Yangın tehlikesi: Özellikle yaz aylarında, kuru alanlarda kolayca yangın çıkarabilir.
Gereksiz israf: Birkaç saniyelik görüntü uğruna ciddi paralar harcanır.
Tam “oh” deyip derin bir nefes alacakken bu kez başka bir gürültü devreye giriyor.
12.kata kadar çıkan, sanki odanın içinde çalıyormuş gibi bangır bangır yükselen bir müzik sesi… Caddeden geçen araçlardan birinde Candan Erçetin’in sesi, “Dünyada ölümden başkası yalan” diye bağıra bağıra yükseliyor. Öyle yüksek ki, buyurun buradan yakın! Daha havai fişeğin gürültüsünü sindirememişken, üzerine bir de bu konser kıvamındaki müzik ekleniyor.

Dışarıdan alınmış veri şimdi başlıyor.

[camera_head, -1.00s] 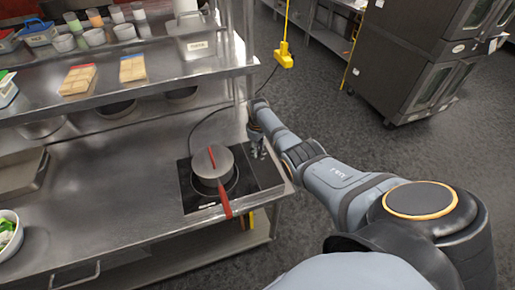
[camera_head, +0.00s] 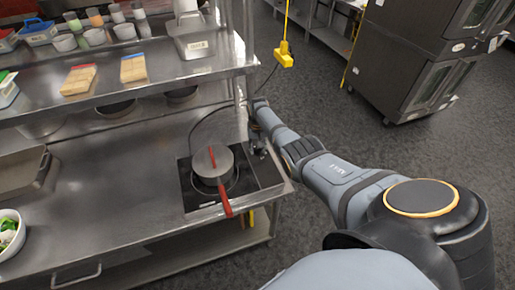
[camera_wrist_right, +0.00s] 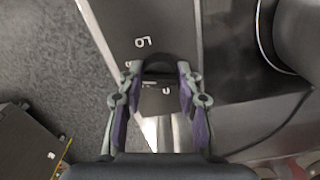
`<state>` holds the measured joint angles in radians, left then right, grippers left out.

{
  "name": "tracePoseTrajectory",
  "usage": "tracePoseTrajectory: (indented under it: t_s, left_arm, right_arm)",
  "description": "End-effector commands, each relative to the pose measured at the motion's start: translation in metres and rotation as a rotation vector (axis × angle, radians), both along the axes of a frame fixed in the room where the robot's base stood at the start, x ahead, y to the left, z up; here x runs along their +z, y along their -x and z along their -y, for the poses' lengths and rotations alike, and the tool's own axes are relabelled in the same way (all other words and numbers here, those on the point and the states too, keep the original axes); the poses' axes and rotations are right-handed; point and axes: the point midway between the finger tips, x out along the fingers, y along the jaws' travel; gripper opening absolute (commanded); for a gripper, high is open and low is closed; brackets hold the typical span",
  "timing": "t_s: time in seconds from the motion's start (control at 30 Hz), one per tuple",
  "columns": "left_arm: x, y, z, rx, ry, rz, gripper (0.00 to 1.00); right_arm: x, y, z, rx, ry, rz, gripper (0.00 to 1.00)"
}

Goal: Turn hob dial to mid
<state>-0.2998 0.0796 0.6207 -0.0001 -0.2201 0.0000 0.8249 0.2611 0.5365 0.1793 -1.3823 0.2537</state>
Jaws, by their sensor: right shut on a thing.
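My right gripper (camera_head: 258,150) is at the right part of the hob, beside the pot. In the right wrist view my right gripper (camera_wrist_right: 160,72) has its two purple-padded fingers on either side of the dark hob dial (camera_wrist_right: 157,62), shut on it. The letters "LO" show on the panel beside the dial. The fingers and the dim picture hide the dial's exact setting. My left gripper is not in view.
The pot's red handle (camera_head: 225,203) reaches over the hob's front edge. A black cable (camera_head: 196,124) runs behind the hob. Steel shelves (camera_head: 160,82) with cutting boards and containers stand above the counter.

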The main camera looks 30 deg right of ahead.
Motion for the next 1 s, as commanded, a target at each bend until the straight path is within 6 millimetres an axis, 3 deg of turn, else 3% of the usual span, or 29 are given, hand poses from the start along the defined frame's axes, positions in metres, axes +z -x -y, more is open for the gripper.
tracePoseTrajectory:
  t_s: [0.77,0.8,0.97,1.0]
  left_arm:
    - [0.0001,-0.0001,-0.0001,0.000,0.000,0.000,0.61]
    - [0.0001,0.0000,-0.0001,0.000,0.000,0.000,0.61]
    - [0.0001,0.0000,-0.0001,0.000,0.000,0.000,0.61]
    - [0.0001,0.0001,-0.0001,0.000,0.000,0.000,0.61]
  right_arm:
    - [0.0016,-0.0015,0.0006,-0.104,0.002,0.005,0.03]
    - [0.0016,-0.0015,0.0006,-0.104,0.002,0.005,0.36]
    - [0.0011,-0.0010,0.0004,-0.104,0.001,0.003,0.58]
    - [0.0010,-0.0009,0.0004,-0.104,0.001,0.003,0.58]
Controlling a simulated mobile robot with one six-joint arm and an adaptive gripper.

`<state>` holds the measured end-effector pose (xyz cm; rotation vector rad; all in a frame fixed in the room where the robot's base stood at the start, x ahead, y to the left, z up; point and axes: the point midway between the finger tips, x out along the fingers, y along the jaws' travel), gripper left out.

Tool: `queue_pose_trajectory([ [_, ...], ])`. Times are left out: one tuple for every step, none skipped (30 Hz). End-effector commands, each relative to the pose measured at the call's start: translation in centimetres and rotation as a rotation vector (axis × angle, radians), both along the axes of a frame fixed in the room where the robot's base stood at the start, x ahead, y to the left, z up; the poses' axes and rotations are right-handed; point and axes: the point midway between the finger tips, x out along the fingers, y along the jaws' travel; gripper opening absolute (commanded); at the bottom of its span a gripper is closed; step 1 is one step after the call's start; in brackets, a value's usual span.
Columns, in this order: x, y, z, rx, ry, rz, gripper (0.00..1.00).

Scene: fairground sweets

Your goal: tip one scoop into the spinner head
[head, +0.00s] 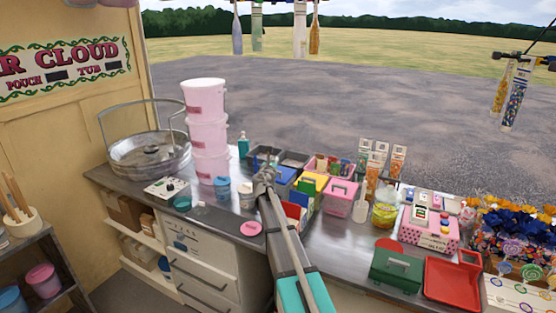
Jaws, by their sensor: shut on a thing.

Bazen düşünüyorum, bu “patlatma” merakı sadece havai fişekte değil bizde. Sanki ne yaparsak bir gürültüyle yapmamız gerekiyor. Sessiz mutluluk, sessiz kutlama diye bir şey bilmiyoruz. Hâlbuki en güzel kutlamalar, kimsenin huzurunu kaçırmadan yapılanlar değil mi?
Velhasıl, gecenin bir yarısı havai fişek patlatıp üzerine bangır bangır müzik çalanlara laf bulamıyorum ama bir önerim var:
Gelin, sessizce mutlu olmayı öğrenelim. Huzur, barut kokusundan ve hoparlör gürültüsünden daha kalıcıdır.